In a letter titled "Stop the Censorship; Save the SJEC!" the signatories wrote that the University was closing down the center and firing its staff less than one year since it was opened, despite having funding left from its initial founding grant.
pro-Palestine"The official rationale for this action is financial, but it is clear that the closure is, in fact, in retaliation for a visual timeline and series of events last March focused on the Palestinian struggle against Israeli occupation. That exhibition was taken down and subsequently censured by the BMCC administration in a clear act of capitulation to several baseless complaints by Pro-Israel and Pro-Zionist faculty, organizations, and student groups, such as S.A.F.E. CUNY, JNS, and CAMERA: all groups which have regularly used their influence and intimidation tactics to shut down discussions and criticism of Israel’s many crimes against the Palestinian people," the letter sent to the CUNY leadership said.
CUNY has earned the reputation of being anti-Israel and just last month, made headlines again after Fatima Mohammed, a Law School graduate chosen to represent her class, gave a commencement speech in which she accused Israel of “indiscriminate” murder of children, and applauded CUNY for endorsing BDS and bashing Zionism. After that members of Congress suggested legislation that would cut funding from the public university.
In their letter, the CUNY faculty member said the school and its board of trustees have long been trying to silence the voices of those opposing the occupation, " while allowing Israel’s supporters to freely speak against, to organize against, and to silence the state’s critics at the university. To add insult to the already tremendous injury, administrators are closing down a center committed to racial justice weeks after Juneteenth and are shuttering BMCC’s Pride Center during Pride Month, events that administrators love to publicly honor," the letter said.

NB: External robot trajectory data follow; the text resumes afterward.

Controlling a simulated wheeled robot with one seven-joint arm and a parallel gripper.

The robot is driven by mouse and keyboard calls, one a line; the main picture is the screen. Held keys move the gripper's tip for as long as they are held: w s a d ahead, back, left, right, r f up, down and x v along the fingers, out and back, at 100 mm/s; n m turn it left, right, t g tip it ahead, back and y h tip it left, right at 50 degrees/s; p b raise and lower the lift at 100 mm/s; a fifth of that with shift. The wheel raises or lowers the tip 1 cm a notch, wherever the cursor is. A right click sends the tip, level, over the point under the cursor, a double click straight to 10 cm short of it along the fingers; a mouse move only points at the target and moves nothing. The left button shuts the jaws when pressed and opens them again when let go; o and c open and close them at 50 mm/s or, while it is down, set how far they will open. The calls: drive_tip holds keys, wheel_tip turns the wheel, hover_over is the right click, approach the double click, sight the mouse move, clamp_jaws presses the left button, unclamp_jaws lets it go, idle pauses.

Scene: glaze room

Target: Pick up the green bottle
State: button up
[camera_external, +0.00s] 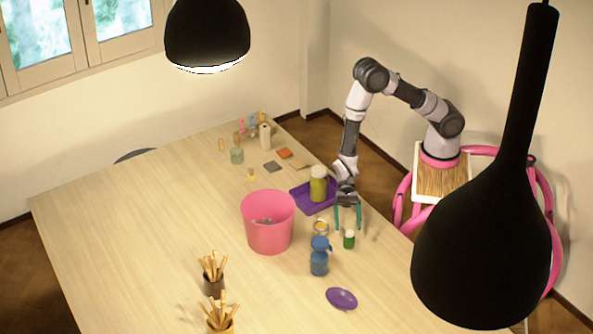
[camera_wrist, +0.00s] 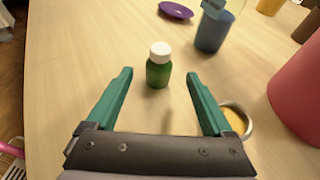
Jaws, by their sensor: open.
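The small green bottle (camera_external: 349,241) with a white cap stands upright on the table near its right edge. In the wrist view the green bottle (camera_wrist: 159,68) stands just beyond the fingertips, roughly midway between them. My gripper (camera_external: 348,226) is open and empty, pointing down just above and behind the bottle in the external view. Its two teal fingers also show in the wrist view (camera_wrist: 160,76), spread wide on either side.
A blue container (camera_external: 319,262) and a purple dish (camera_external: 341,298) stand close to the bottle. A small bowl with yellow contents (camera_wrist: 236,119) is by the right finger. A pink bucket (camera_external: 268,230) and a purple tray (camera_external: 299,199) with a yellow-green jar (camera_external: 318,187) are nearby.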

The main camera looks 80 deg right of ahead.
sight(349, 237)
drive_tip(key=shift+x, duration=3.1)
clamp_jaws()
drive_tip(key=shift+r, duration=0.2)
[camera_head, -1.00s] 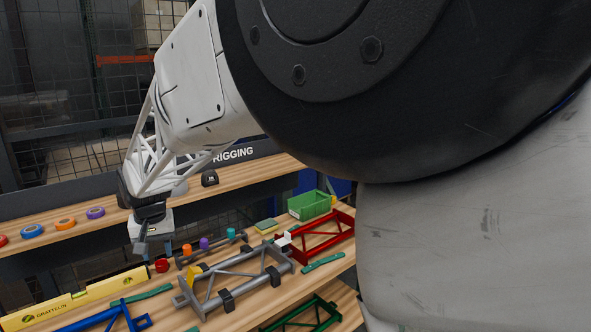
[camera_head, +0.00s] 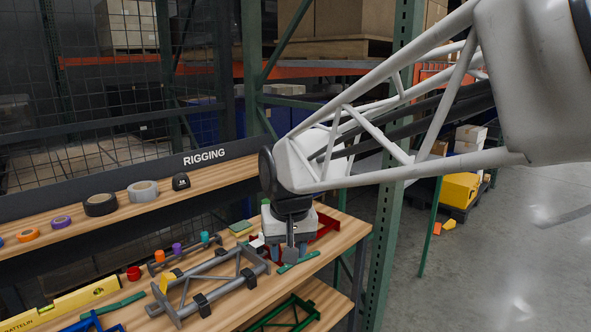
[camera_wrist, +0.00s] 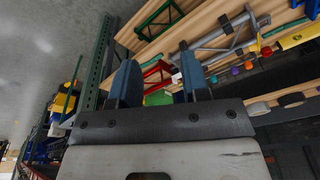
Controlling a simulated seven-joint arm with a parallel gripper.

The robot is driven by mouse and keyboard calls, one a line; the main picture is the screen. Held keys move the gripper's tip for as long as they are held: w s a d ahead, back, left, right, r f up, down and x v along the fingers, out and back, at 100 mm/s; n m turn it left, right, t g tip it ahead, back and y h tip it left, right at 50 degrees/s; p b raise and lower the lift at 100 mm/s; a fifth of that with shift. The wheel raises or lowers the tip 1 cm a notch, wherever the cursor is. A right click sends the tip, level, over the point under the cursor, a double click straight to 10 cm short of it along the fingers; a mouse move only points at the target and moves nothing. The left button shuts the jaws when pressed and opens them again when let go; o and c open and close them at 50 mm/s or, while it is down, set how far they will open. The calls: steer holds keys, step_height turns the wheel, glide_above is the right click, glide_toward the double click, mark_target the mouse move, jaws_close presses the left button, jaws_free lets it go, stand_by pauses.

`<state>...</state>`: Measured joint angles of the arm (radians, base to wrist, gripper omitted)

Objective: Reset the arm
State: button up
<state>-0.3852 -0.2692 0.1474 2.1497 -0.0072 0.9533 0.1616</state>
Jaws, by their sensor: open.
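My gripper (camera_head: 288,255) hangs at the right end of the workbench, in front of the red frame (camera_head: 325,224), at the end of my white lattice arm. In the wrist view my gripper (camera_wrist: 158,75) has its two blue-grey fingers apart with nothing held between them. Beyond them in that view are the red frame (camera_wrist: 158,70) and a green bin (camera_wrist: 158,98). In the head view my gripper hides part of the red frame, and whether it touches anything there is unclear.
The bench holds a grey frame (camera_head: 212,288) with black straps, a yellow level (camera_head: 60,305) and small coloured pieces. Tape rolls (camera_head: 101,204) line the upper shelf. A green frame (camera_head: 290,314) lies lower down. A green rack post (camera_head: 392,200) stands right of the bench, with open floor beyond.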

"BMCC is home to hundreds of Arab and Muslim students and proclaims itself to be a sanctuary school, but these actions recall the kinds of anti-Muslim discrimination we witnessed after 9/11 and must not be tolerated in our community. Two Muslim workers involved in this center have received hate mail and death threats; rather than protect them, the college administration is firing them."
CUNY which is considered the largest public university in the United States, had last March invited its students in Manhattan to earn credits by attending a festive screening of the "outrageous" Jordanian film Farha. Participation in the Palestinian Solidarity series organized by the university's Center for Justice and Social Equality which also included an exhibition titled "visual timeline of the Occupied Palestinian Land," featuring posters and graphics depicting Palestinian history and the "longest military occupation in History.
The Exhibition presented the Israeli-Palestinian conflict from a one-sided perspective and claimed that there was no conflict – "What is happening in Palestine is colonialism, military occupation, land theft, and ethnic cleansing. The word ‘conflict’ implies that there are two equal sides, which is not the case.”
After opposition was expressed on campus, and the reporting on Ynet, the University canceled the screening of the film and issued an apology to students. “We offer our deepest and sincerest apologies to anyone who was offended and felt unsafe,” CUNY said in a statement in May. “We are moving forward now with a renewed commitment to our mission, and we will raise the bar for ourselves, and be more deliberate in making our campus a safe and welcoming setting,” the statement said.
But the public university in New York was not the only academic institution to offer credit for attending a screening of Farha. NYU's law school held a similar screening in February that did not receive the same attention that the protest of students and faculty at CUNY brought when they claimed the Center for Justice and Social Equality has become a source of more anti-Israel and antisemitic activity rather than a safe space for minorities, a trend that has grown on American campuses.
The Anti-Defamation League (ADL) said in a recent report that anti-semitic incidents on campuses were up 41%.